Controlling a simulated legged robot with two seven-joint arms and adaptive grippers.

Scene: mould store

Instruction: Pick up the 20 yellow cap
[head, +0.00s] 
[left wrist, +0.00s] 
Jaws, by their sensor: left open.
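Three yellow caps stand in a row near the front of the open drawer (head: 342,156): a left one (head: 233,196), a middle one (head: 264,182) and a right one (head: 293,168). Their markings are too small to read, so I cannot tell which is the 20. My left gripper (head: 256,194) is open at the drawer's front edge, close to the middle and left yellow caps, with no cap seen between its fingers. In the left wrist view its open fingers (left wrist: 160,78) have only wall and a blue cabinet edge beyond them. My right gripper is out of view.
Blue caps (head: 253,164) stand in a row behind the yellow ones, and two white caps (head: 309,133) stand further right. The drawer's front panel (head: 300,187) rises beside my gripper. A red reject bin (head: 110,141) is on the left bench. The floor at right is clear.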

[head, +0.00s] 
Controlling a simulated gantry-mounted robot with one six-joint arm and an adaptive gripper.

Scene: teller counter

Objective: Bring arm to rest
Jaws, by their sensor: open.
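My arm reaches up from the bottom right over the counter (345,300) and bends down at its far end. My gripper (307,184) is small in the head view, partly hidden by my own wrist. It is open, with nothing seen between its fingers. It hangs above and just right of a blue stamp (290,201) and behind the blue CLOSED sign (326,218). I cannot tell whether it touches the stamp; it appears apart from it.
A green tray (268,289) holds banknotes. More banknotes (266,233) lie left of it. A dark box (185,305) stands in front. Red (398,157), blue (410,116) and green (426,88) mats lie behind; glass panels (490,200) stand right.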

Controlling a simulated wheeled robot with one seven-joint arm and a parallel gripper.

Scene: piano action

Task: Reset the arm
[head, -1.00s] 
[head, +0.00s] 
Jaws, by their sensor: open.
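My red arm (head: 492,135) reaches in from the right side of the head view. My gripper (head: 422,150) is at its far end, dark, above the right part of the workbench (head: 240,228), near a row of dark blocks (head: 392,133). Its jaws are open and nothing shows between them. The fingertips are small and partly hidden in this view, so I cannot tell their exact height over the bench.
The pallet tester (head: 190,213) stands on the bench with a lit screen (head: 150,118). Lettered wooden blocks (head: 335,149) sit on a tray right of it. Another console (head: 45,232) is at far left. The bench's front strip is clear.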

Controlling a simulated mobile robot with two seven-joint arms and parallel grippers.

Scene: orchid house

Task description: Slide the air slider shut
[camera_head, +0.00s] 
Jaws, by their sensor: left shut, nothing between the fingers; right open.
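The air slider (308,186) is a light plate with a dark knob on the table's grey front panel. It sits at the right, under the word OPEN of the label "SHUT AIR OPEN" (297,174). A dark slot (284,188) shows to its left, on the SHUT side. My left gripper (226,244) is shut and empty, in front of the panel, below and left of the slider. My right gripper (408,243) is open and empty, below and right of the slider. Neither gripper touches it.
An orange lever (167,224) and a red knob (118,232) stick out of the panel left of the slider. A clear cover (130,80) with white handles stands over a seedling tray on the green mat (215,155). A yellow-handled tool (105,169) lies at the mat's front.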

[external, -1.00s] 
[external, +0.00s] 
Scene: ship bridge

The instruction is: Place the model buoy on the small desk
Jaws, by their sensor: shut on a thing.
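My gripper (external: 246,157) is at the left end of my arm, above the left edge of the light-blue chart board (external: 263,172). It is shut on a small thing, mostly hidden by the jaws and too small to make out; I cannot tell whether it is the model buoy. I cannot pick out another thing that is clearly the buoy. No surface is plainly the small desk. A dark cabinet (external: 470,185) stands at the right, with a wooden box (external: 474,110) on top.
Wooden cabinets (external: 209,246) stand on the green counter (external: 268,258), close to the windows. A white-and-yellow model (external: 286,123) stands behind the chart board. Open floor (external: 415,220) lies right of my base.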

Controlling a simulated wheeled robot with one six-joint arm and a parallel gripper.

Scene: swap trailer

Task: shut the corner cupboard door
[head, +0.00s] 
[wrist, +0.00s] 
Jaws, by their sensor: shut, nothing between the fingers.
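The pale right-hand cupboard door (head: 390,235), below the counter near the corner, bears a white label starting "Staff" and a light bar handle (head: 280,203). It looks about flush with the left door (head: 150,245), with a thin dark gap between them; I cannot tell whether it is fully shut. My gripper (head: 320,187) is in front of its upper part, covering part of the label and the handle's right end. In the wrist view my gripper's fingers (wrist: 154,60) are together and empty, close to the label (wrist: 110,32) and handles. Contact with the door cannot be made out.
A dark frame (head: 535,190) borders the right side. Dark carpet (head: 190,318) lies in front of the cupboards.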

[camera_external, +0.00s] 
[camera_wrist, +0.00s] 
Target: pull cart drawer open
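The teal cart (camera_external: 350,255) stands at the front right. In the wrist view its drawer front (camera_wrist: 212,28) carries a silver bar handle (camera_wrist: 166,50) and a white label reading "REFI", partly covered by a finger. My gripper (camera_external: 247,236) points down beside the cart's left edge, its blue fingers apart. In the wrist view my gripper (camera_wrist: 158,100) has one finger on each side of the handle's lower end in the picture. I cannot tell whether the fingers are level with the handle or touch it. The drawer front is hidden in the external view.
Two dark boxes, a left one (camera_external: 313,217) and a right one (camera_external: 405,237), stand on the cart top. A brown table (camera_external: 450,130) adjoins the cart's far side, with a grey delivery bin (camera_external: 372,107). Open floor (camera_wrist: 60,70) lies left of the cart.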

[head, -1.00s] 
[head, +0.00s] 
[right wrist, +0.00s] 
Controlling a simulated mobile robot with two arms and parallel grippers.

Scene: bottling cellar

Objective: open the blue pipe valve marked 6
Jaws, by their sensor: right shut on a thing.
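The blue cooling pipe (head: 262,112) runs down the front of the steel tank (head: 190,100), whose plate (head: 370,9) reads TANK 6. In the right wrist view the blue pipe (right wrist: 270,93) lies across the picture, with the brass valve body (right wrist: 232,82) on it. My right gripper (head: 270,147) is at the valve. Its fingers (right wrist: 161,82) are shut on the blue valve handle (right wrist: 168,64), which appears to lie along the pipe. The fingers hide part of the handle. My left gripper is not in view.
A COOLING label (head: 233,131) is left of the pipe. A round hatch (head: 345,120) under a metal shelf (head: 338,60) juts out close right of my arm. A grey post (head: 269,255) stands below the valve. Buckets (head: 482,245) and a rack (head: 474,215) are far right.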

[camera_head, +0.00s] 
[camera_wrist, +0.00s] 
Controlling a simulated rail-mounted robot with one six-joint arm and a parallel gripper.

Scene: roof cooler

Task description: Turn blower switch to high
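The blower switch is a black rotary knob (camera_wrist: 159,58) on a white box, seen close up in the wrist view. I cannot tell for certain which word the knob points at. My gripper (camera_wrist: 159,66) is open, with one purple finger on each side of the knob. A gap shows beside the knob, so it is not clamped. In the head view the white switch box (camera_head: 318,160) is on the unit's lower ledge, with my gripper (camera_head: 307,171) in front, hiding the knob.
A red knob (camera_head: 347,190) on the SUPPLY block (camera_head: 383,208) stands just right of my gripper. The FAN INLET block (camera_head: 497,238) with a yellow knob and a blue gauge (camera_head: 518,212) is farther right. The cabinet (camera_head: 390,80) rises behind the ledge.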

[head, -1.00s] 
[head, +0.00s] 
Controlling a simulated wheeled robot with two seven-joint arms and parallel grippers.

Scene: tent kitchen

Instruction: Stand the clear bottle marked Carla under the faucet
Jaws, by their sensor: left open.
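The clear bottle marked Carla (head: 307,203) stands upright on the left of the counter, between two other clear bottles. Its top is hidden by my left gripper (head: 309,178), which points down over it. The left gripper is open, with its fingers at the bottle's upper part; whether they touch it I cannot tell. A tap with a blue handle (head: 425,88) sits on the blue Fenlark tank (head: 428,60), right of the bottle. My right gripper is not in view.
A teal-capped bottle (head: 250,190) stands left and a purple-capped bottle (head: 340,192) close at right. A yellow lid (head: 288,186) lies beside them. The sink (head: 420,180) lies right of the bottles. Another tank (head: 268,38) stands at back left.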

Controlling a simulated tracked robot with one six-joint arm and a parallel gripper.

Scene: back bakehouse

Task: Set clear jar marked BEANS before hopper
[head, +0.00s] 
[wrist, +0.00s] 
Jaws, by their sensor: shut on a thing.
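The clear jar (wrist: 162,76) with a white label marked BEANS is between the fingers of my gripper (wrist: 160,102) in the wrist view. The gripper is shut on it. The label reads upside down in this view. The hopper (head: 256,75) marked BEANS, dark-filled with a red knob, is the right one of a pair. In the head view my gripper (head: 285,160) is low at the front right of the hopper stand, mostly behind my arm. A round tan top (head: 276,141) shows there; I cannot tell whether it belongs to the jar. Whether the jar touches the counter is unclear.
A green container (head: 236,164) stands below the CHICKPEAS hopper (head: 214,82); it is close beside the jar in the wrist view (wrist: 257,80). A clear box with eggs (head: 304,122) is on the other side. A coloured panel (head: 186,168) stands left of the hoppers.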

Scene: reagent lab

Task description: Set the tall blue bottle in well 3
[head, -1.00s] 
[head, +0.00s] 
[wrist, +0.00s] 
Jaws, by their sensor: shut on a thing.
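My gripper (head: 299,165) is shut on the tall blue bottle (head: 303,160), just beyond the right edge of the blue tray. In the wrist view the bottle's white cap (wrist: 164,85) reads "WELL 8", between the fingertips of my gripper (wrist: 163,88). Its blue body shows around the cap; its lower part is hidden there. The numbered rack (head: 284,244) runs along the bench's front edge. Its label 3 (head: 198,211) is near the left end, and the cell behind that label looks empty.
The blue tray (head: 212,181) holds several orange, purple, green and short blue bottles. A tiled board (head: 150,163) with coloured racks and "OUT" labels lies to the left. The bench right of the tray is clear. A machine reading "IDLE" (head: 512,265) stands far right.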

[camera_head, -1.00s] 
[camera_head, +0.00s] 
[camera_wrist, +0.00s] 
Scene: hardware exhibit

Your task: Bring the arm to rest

**TASK PROMPT**
Go through the material and select each line with the string "Bring" in it.

**SOLUTION**
Objective: Bring arm to rest
Your task: Bring the arm to rest

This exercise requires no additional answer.